Xu’s physics background and experimental chemistry experience enable him to test quantum theories in the real world. “Even though physicists and chemists both study materials, physicists tend to look at them more as abstract equations, while chemists engage with their emergent properties,” Xu said. “Since I have a pure physics background and speak the language of chemistry, I can translate difficult theories into real space.”

With a few well-reasoned assumptions and some innovative techniques, Xu and his team bridge the gap the between quantum physics and chemistry, testing theories with materials. First, they predict which materials may realize topological properties. The chemical formulas for the elements in such materials do not provide adequate insight; Xu is also interested in their macroscopic properties.

“If I were to study water, steam, and ice only by looking at their H₂0 equation, I would learn nothing about their different properties.” Xu said. “As a chemist, I am trying to find certain elements and organize them microscopically, so that they can produce a topological property.”

Xu’s lab then tests current theories about chemical reactions against experimental data to expand the map of topological materials. Using specialized refrigerators in which atoms and molecules are cooled to temperatures just above absolute zero, at which they become highly controllable and more visible, Xu and his team test the flow of electrons through materials with currents.

They are also interested in the optical properties of materials, testing to see their interaction with light. The team fires photons at the materials and gathers quantum mechanical topological data based on how light scatters, reflects, and transmits. Xu has already yielded strong evidence for theoretical particles that answers one of the most vexing problems in quantum science.

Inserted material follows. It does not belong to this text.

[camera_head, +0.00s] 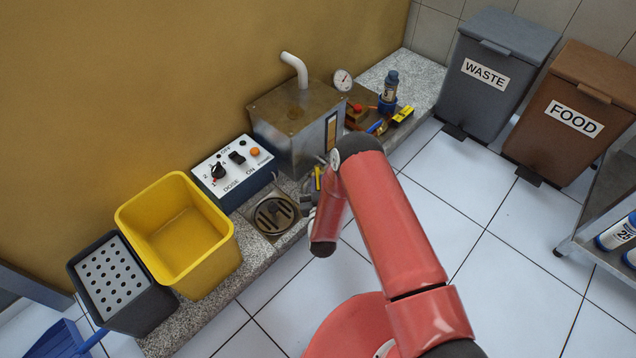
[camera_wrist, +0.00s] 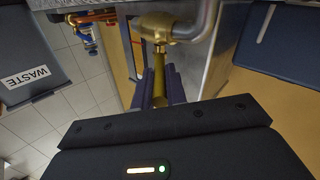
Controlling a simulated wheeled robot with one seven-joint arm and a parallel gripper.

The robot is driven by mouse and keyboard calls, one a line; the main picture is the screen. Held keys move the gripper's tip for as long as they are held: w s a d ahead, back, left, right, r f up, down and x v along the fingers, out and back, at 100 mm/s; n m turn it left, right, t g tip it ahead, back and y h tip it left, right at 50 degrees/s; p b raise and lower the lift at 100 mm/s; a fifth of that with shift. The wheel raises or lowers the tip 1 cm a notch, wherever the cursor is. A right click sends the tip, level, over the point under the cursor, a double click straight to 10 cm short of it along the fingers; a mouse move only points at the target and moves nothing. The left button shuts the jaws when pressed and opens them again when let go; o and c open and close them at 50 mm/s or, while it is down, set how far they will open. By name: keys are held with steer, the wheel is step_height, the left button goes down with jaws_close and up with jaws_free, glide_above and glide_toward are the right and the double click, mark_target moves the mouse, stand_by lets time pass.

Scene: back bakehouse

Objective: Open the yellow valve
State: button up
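The yellow valve shows in the wrist view as a brass body (camera_wrist: 158,26) on a grey pipe, with a yellow lever (camera_wrist: 160,88) pointing toward my palm. In the head view only a small yellow bit of the lever (camera_head: 317,178) shows beside the metal tank. My gripper (camera_wrist: 161,84) has its two dark fingers close on either side of the lever, and the lever appears to fill the gap between them. In the head view my gripper (camera_head: 308,200) is at the tank's front lower corner, partly hidden by my red arm.
The metal tank (camera_head: 290,118) stands on a stone ledge with a control box (camera_head: 233,170) and a drain (camera_head: 273,214) nearby. A yellow bin (camera_head: 172,232) is at left. Waste (camera_head: 492,75) and food (camera_head: 570,118) bins stand at right. Tiled floor between is clear.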

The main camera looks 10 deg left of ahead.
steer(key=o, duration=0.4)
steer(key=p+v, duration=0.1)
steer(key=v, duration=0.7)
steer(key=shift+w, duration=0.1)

In a study reported last year in Nature, Xu and his team set out to study the properties of axions, a theoretical elementary particle proposed by physicist Frank Wilczek. The Nobel Prize winner named it after a brand of laundry detergent because it “cleaned up” the complex, highly technical Strong Charge Parity problem in quantum chromodynamics by filling in a gap between theory and observation.

In addition one of the most enticing predictions about axion states is that we may be able to use them to control magnetization, which could revolutionize all kinds of technology as magnetism and magnetic materials are at the heart of many, many applications.

In a class of topological materials called axion insulators, Xu’s team sought to simulate the behavior of the axion. They fabricated a dual-gated MnBi2Te4 device in an argon environment, and measured its electrical and optical properties, uncovering new pathways to detect and manipulate the rich internal structure of topological materials.

“We discovered a real material that can support the axion insulator state,” Xu said. “We confirmed that it had the predicted properties, a strong coupling between electricity and magnetism.”

Having provided evidence for a theorized particle, Xu plans to explore the spin properties of Weyl semimetals, a new state of matter that has an unusual electronic structure that has deep analogies with particle physics and leads to unique topological properties.